Age may be just a number, but when you’re the oldest member to have served in the U.S. House of Representatives, it could cost you an 18th term in office.
Rep. Ralph Hall is a 91-year-old Republican from Rockwall, Texas, locked in a fierce battle to retain his congressional seat. The World War II veteran won 45 percent of the vote in the state’s March primary, forcing him into a run-off election against challenger, John Ratcliffe, who came in second with 28 percent.
The runoff election takes place Tuesday.
Hall said his age shouldn’t be a factor in the race.
“I'm a good congressman. I'm not the flashy congressman, but I'm a good congressman because I represent the people that need representing,” he told NBC’s Kelly O’Donnell.
But he admits that people are concerned by how old he is, and he addressed the issue by making light of it in his latest political ad.
"When you've battled Nancy Pelosi as much as I have you're bound to get a few wrinkles," he says in the video.
Hall is well-liked in his district, where a local airport is named after him, but some voters believe it may be time to give the job to someone else. Hall also has come under fire from conservative groups who have raised the fact that he started out as a Democrat before switching to the Republican party ten years ago.
“I don't know the Tea Party people,” he said. “I don't know how to direct-mail them or anything. I tell them simply, just look at my record."
In his political ads for Hall's opponent, John Ratcliffe is hailed as part of a “new generation of conservative leadership” who has “the energy, the passion, the fight” to take on President Obama.
But that’s not a slam against Hall’s age, Ratcliffe said. "I haven't made age an issue in this campaign at all,” he told O'Donnell.

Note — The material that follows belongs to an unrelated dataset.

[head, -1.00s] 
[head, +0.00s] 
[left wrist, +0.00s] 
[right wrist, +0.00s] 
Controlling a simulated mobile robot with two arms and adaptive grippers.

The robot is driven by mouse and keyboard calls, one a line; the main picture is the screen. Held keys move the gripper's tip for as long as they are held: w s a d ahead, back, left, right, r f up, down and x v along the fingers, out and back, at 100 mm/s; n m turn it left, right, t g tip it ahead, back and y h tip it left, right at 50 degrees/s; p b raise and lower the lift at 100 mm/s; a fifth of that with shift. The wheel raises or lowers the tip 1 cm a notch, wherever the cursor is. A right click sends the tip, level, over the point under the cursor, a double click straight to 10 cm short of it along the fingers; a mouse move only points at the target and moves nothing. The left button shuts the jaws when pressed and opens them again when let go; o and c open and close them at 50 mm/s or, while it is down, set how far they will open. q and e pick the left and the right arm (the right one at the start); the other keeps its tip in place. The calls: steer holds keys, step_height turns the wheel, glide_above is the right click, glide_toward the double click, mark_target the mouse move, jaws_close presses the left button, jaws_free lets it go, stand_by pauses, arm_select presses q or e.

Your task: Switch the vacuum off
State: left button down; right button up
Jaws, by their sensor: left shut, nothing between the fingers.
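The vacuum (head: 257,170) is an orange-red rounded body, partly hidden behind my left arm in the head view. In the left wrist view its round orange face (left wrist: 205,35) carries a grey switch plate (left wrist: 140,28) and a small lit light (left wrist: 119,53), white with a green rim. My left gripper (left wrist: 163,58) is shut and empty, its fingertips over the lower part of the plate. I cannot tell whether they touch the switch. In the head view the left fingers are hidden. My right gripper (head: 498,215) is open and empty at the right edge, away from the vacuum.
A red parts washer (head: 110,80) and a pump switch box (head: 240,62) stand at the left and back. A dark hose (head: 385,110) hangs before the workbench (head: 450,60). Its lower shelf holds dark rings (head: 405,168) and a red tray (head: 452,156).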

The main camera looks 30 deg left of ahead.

However, many voters have, Ratcliffe noted in an in an interview last week on MSNBC.
“I think it’s something that the voters are concerned about,” the 48-year-old former U.S. Attorney said. “Voters raise the issue of age and it is fair for them to consider.”
Hall said he is inspired to put off retirement by the memory of his late wife, Mary Ellen Hall, who would want him to keep running.
"She would want me to, if I was doing things that would help her grandchildren, and her children, and yours,” he said.